--- Begin Data for this task ---

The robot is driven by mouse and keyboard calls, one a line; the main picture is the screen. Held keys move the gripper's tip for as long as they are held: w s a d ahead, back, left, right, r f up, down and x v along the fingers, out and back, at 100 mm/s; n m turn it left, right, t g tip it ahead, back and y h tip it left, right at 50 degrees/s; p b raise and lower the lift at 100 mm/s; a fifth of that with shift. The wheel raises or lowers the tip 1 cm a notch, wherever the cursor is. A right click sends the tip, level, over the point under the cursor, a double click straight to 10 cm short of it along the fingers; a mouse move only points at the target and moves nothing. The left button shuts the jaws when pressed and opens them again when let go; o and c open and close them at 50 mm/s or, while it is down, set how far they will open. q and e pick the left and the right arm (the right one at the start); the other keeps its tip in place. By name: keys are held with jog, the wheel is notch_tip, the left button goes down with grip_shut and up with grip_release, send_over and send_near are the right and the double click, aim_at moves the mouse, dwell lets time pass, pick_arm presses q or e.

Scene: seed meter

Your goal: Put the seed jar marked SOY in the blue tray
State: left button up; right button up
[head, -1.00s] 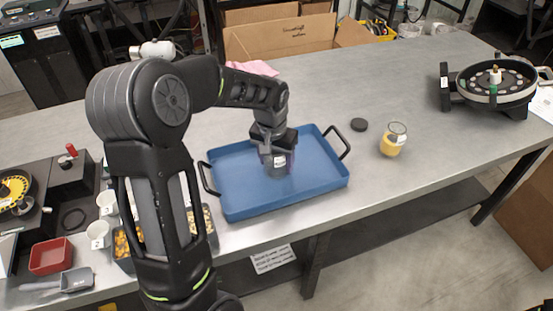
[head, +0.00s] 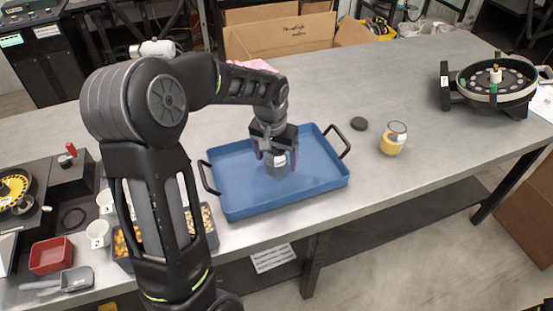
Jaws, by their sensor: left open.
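The blue tray (head: 237,203) lies on the grey table with a black handle at each end. A jar (head: 277,165) with a white label stands upright in the tray; the label is too small to read. My left gripper (head: 276,154) is over the tray, open, with its fingers on either side of the jar's upper part. The gripper hides the jar's top. My right gripper is not in view.
A jar with yellow contents (head: 393,139) and a black lid (head: 359,124) stand right of the tray. A round seed plate device (head: 496,80) is at the far right. A red bin (head: 50,256), a scoop (head: 76,279) and white cups (head: 98,233) are at the left.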

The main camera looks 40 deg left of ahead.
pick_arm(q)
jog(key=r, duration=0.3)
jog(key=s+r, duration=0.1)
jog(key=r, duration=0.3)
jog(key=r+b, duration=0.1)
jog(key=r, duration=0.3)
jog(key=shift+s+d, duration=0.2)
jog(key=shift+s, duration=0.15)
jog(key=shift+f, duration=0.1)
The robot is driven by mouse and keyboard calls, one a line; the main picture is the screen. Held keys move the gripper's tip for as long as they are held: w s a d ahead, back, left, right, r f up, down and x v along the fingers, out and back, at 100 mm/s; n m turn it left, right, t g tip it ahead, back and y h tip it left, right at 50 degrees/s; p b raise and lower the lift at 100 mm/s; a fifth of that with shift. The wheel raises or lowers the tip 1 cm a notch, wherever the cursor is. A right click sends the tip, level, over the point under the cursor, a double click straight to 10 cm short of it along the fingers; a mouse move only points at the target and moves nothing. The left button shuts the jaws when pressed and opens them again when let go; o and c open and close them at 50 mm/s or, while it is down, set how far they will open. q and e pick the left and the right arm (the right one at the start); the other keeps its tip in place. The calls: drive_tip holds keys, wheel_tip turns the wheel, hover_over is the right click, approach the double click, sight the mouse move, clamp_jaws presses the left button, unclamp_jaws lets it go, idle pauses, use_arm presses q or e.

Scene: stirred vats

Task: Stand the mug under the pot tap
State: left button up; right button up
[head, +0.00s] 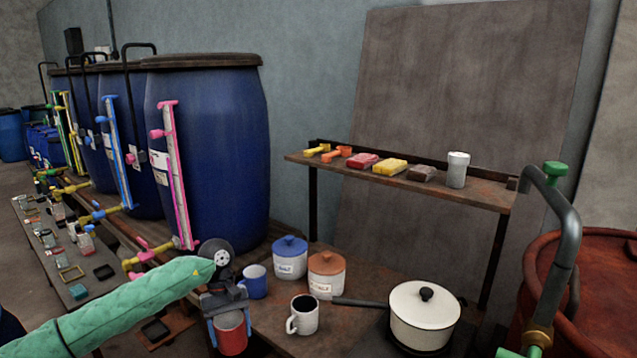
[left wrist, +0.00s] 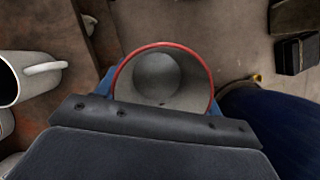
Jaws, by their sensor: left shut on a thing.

--- End Data for this task ---

**Task statement**:
Repeat each entry exactly as given; no pictures belong in the copy.

**Problem solution**:
The robot is driven by mouse and keyboard calls, one a line; the main picture is the screen. Held keys move the gripper's tip for as long as they are held: w s a d ahead, back, left, right, r f up, down and x v along the fingers, out and back, at 100 mm/s; n m turn it left, right, t g tip it ahead, back and y h tip it left, right at 50 degrees/s; p b raise and lower the lift at 100 mm/s; a fifth of that with shift. The wheel raises or lowers the tip 1 cm a notch, wherever the cursor is. A right click sends the tip, level, over the point under the cursor, a double click straight to 10 cm short of it along the fingers; a mouse move only points at the target and moves nothing. The left button shuts the jaws when pressed and opens them again when let go; o and c open and close them at 50 mm/s or, while it is down, set how far they will open. q and e pick the left and the right arm (the right one at the start); the other keeps its tip in place. By name: keys are held with jog, the wheel is notch_tip, the left button goes down with grip_shut and up with grip_release, send_over and send_near are the right and the double click, aim_at moves the mouse, dwell lets time pass, pick_arm presses q or e.

Scene: seed meter

Your goal: Put the seed jar marked SOY in the blue tray
State: left button up; right button up
[head, -1.00s] 
[head, +0.00s] 
Jaws, by their sensor: left open.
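The blue tray (head: 237,203) lies on the grey table with a black handle at each end. A jar (head: 277,165) with a white label stands upright in the tray; the label is too small to read. My left gripper (head: 276,154) is over the tray, open, with its fingers on either side of the jar's upper part. The gripper hides the jar's top. My right gripper is not in view.
A jar with yellow contents (head: 393,139) and a black lid (head: 359,124) stand right of the tray. A round seed plate device (head: 496,80) is at the far right. A red bin (head: 50,256), a scoop (head: 76,279) and white cups (head: 98,233) are at the left.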

The main camera looks 40 deg left of ahead.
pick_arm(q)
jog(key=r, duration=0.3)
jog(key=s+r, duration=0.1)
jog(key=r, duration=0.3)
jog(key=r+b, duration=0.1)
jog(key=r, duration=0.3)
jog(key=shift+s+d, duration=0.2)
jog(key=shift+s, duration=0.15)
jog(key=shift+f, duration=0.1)
The robot is driven by mouse and keyboard calls, one a line; the main picture is the screen. Held keys move the gripper's tip for as long as they are held: w s a d ahead, back, left, right, r f up, down and x v along the fingers, out and back, at 100 mm/s; n m turn it left, right, t g tip it ahead, back and y h tip it left, right at 50 degrees/s; p b raise and lower the lift at 100 mm/s; a fifth of that with shift. The wheel raises or lowers the tip 1 cm a notch, wherever the cursor is. A right click sends the tip, level, over the point under the cursor, a double click straight to 10 cm short of it along the fingers; a mouse move only points at the target and moves nothing. The left button shuts the jaws when pressed and opens them again when let go; o and c open and close them at 50 mm/s or, while it is down, set how far they will open. q and e pick the left and the right arm (the right one at the start); the other keeps its tip in place. The calls: drive_tip holds keys, wheel_tip turns the wheel, hover_over is the right click, approach the double click, sight the mouse move, clamp_jaws presses the left button, unclamp_jaws lets it go, idle pauses, use_arm presses q or e.

Scene: stirred vats

Task: Stand the mug under the pot tap
State: left button up; right button up
[head, +0.00s] 
[left wrist, +0.00s] 
Jaws, by their sensor: left shut on a thing.

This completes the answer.